(Exercise task)
Find the lines with the string "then" and return them.
---- Records for the task
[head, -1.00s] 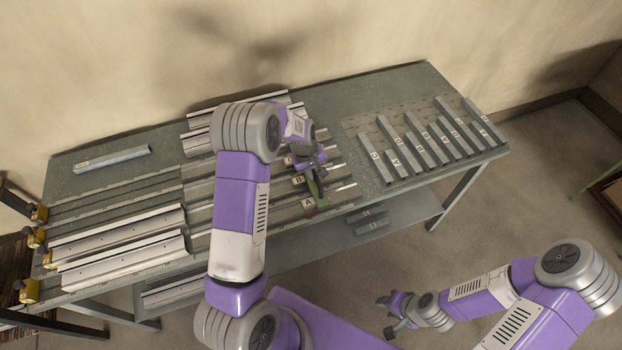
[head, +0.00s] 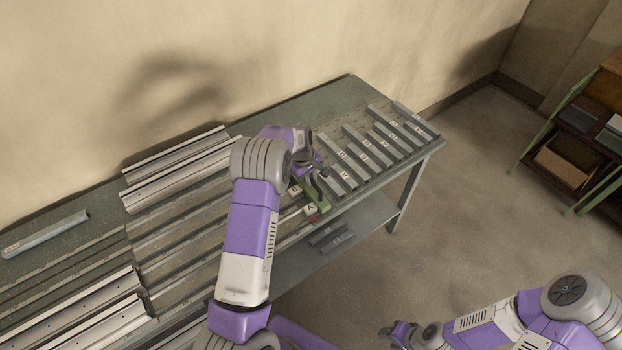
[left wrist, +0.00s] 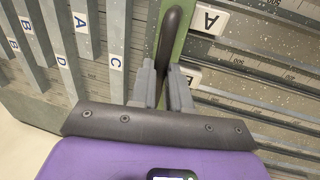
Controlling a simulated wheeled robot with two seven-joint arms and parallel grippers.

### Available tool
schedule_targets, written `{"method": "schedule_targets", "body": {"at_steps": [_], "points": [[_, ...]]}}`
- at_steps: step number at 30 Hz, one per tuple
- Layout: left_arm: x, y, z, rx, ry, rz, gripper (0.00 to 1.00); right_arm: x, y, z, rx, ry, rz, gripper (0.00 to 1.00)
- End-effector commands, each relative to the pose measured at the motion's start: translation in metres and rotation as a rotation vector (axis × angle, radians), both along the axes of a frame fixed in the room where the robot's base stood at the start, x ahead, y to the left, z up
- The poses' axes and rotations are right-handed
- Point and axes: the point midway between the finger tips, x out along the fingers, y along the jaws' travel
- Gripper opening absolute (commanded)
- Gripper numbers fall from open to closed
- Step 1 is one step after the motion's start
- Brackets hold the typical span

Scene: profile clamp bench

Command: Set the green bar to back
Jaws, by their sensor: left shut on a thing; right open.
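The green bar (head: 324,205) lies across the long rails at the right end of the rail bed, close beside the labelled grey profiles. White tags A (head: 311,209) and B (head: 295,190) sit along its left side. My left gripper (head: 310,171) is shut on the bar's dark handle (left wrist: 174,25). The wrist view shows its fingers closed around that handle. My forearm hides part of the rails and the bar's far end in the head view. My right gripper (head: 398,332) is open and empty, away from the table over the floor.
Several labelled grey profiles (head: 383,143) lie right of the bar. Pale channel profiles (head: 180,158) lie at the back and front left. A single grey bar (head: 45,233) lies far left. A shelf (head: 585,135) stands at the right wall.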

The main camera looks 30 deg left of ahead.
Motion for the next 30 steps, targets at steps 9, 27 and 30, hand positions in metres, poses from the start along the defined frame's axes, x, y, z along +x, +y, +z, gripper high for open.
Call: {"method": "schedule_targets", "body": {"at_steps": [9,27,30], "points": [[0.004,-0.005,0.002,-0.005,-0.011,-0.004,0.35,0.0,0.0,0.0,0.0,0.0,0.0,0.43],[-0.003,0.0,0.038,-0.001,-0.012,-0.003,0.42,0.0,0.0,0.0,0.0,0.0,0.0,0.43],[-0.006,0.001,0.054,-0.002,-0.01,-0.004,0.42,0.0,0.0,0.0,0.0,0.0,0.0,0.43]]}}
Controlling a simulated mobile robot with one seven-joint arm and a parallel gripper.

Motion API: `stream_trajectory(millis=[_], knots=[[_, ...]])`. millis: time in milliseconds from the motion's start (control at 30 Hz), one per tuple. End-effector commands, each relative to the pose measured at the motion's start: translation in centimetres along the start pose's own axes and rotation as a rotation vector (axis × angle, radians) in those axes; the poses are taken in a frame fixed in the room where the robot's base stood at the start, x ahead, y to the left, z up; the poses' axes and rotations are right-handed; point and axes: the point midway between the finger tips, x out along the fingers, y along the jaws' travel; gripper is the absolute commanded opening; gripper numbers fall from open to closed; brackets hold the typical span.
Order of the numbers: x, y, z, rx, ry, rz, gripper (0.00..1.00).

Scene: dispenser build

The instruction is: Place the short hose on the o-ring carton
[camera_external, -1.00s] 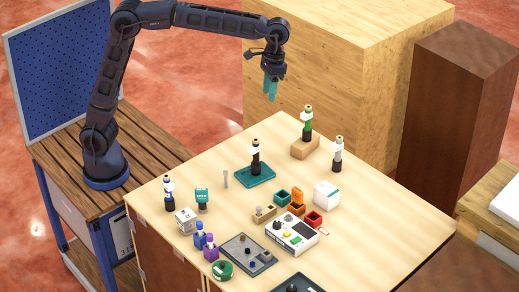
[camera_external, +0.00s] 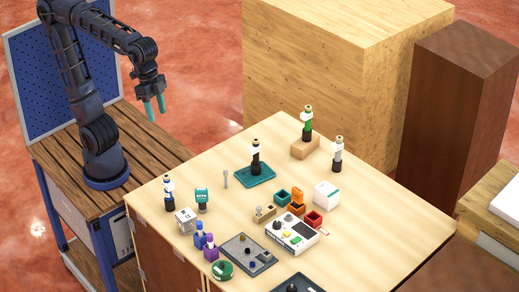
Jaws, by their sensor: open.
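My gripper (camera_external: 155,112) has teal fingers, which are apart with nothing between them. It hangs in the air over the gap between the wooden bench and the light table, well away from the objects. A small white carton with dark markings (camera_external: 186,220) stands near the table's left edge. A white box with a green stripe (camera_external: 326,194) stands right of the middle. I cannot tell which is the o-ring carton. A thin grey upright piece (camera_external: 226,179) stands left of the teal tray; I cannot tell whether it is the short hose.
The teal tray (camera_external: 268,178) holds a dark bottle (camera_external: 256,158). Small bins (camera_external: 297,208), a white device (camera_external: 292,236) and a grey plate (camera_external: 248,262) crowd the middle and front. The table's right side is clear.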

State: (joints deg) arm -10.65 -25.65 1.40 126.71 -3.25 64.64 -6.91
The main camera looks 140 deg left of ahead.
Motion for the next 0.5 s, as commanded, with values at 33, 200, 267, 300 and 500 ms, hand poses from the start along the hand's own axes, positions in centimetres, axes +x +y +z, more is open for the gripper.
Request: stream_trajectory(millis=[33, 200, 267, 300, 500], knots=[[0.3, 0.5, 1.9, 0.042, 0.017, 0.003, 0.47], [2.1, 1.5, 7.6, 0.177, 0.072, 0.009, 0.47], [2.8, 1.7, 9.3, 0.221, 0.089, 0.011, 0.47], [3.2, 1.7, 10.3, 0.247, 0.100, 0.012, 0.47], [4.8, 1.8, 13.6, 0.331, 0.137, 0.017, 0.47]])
--------
---- Records for the task
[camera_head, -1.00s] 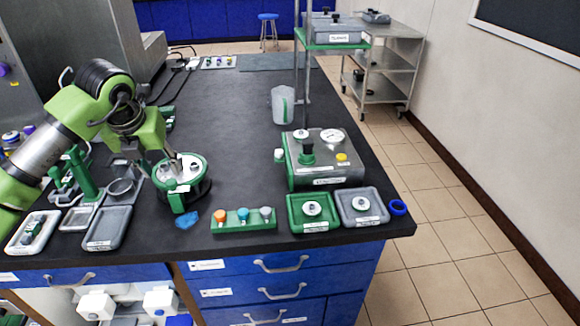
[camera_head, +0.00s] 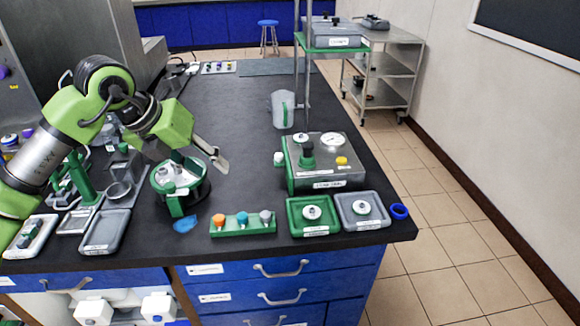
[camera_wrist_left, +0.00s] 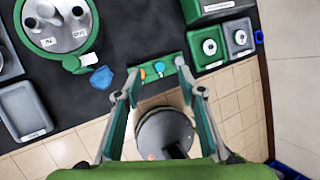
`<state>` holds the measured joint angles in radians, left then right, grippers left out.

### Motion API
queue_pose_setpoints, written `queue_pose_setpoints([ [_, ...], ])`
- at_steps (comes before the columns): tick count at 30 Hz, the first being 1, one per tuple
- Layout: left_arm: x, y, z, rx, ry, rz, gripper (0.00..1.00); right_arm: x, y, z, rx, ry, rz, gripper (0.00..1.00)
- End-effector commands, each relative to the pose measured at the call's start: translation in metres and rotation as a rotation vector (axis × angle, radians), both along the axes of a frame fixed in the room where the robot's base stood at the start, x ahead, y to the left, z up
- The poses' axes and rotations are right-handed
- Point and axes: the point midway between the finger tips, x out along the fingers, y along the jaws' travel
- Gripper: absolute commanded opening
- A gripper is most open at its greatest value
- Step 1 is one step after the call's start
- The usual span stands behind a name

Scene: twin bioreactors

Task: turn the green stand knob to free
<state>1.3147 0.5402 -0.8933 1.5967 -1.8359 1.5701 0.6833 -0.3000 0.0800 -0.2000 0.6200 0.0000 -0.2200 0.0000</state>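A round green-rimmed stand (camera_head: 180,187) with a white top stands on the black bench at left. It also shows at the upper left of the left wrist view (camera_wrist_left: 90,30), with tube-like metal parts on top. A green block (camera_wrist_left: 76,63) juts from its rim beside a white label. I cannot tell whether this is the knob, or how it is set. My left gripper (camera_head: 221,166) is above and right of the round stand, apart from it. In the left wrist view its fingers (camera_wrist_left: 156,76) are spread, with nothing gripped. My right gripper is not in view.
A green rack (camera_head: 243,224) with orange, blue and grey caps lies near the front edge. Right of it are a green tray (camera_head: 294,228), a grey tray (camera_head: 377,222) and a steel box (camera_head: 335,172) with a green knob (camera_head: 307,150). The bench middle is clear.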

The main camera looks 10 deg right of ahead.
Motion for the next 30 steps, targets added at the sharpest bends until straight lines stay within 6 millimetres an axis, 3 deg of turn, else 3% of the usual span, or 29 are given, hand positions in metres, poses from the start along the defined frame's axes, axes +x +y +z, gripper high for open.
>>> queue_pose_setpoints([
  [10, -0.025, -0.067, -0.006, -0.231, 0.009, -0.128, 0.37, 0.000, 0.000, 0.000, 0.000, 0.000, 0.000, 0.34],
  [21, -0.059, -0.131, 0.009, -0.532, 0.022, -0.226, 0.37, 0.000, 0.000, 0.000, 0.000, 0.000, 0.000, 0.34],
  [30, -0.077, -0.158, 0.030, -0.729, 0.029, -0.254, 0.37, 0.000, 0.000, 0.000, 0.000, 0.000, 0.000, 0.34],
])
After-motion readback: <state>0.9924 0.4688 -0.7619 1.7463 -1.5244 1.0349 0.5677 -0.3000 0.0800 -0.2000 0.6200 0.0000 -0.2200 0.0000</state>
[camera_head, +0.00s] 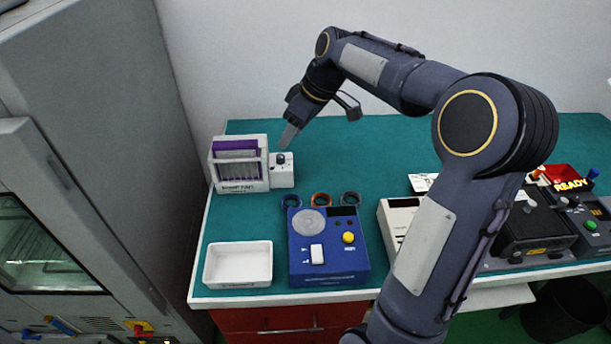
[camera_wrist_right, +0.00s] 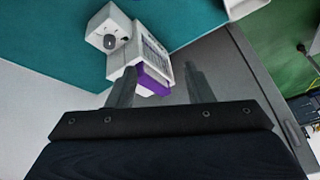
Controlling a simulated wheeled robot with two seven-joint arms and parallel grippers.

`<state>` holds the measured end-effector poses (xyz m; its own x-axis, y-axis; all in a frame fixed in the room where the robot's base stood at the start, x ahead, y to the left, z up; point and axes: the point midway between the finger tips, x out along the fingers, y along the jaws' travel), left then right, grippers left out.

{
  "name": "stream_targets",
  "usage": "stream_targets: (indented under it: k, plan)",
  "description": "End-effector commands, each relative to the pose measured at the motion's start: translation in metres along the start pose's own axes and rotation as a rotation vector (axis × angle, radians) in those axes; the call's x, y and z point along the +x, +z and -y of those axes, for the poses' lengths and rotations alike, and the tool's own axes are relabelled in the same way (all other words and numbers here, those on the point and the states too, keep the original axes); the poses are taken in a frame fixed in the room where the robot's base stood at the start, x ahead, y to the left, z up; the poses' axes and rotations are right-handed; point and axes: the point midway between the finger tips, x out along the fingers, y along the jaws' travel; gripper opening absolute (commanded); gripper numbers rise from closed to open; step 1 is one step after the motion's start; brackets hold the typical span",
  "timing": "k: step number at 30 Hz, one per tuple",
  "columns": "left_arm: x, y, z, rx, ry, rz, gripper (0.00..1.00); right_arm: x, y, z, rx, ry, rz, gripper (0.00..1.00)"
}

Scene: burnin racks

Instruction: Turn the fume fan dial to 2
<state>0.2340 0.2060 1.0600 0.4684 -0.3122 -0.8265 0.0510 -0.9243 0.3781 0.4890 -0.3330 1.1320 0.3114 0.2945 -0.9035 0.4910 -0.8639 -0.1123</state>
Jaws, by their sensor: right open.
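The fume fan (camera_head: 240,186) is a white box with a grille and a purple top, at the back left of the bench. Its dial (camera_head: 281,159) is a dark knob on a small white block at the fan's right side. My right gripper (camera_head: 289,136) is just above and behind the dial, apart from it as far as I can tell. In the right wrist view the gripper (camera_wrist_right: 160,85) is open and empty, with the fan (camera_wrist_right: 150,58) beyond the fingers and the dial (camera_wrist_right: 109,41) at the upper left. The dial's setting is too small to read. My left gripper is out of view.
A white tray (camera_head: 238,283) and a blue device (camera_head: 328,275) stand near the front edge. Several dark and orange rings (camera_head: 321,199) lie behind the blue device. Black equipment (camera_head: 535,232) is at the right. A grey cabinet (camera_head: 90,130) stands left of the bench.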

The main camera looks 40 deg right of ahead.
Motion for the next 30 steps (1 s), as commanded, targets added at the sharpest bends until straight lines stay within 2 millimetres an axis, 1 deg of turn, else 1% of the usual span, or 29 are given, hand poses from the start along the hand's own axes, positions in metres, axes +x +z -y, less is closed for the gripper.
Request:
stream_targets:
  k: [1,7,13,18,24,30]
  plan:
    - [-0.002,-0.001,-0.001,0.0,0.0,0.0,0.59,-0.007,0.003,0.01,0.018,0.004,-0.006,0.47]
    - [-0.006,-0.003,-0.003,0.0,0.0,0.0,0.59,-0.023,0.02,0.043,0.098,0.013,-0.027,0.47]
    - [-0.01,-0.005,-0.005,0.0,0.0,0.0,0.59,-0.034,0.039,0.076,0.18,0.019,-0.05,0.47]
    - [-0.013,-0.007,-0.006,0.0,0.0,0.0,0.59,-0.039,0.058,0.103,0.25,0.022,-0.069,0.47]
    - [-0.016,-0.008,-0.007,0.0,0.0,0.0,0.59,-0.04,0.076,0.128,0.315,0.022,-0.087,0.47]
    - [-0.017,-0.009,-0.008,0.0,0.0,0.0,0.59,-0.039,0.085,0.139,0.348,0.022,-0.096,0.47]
--------
(Full output)
`<state>` holds the measured joint angles in radians, left then right, grippers left out.
`<state>` holds the measured end-effector poses (xyz m; its own x-axis, y-axis; all in a frame fixed in the room where the robot's base stood at the start, x ahead, y to the left, z up; point and axes: the point midway between the finger tips, x out along the fingers, y along the jaws' travel), left then right, grippers left out.

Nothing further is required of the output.